Maybe I should have mentioned my firm belief that from a certain point of view basically everything can be seen as frivolous.

The Otter
01-03-2010, 02:33 AM
I have the same kind of issues, though for me it's more like writing what I want to write verses what I think has a chance at getting published or read by a wider audience. A lot of the subject matter I find interesting is stuff that probably no one else cares about and therefore, I fear, won't be marketable. But I do want other people to read my work, because I believe writing is an act of communication and writing something that no one will ever read is unfulfilling.

I think we all have to find that balance. Maybe there are some writers who can write purely for their own private pleasure, but I think most of us want to be read and appreciated by other people. Ultimately, though, if you don't enjoy writing, there's no point in doing it. I mean, the monetary rewards are sporadic at best, there isn't a whole lot of recognition or respect in it (unless you're at the very tippy-top.) If writers weren't in love with their own craft, they'd go insane.

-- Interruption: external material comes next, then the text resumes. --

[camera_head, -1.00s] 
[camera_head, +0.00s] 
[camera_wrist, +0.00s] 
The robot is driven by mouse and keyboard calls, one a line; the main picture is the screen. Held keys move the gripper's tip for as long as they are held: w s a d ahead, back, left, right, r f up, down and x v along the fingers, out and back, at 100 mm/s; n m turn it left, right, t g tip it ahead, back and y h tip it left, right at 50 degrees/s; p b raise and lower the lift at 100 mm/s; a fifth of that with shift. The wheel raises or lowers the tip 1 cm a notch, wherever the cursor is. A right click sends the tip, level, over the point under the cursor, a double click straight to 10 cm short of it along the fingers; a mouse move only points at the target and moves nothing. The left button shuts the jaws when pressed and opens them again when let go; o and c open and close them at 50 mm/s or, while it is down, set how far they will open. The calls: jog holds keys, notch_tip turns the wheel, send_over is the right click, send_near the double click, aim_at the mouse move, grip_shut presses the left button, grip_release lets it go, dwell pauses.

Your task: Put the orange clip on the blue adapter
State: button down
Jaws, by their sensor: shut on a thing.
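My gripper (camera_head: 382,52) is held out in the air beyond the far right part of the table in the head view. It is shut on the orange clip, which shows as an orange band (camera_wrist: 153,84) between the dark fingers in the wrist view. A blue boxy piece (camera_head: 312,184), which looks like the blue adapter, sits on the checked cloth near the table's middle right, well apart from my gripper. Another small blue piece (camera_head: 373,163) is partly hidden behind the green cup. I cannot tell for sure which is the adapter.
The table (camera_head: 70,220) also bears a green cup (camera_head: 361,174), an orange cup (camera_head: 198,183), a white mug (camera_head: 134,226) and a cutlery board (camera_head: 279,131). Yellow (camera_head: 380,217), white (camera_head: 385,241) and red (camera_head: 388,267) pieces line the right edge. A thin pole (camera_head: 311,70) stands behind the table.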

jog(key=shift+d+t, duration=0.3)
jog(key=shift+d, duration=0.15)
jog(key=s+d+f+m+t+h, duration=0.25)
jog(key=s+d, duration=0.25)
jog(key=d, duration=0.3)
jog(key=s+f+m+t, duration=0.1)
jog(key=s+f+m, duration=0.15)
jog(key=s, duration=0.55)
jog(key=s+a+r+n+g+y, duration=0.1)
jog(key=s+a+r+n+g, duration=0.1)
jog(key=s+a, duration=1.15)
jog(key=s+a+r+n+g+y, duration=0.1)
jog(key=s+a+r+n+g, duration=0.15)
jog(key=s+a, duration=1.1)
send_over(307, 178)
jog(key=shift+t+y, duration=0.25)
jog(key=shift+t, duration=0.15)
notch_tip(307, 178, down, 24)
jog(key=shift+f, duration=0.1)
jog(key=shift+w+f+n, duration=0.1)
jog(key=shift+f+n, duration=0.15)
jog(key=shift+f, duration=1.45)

Maybe some of us are insane anyway, heh.

painkillers
01-06-2010, 02:40 AM
I prefer unsane to insane, but yup no argument there The Otter.

DWSTXS
01-06-2010, 03:53 AM
Everytime I come across this question, I am reminded of the Jack London novel, Martin Eden. It is a great story that perfectly illustrates the dichotomy that writers face. Which is, to write what you know and love, or to write whatever is selling.

painkillers
01-06-2010, 05:20 AM
The proble with being more comfortable in the long form is that you actually have to try and work out what will be sellling two years from now. Which is pointless, so I pretty much write what i like. It is mostly action and adventure stuff anyway (no, that is not a subgenre. That is just a description of the kinds of plots and chars I like. Adventure fiction as a subgenre, sheesh i almost had a cow.) so hopefully i will find a market with people that like that sort of stuff.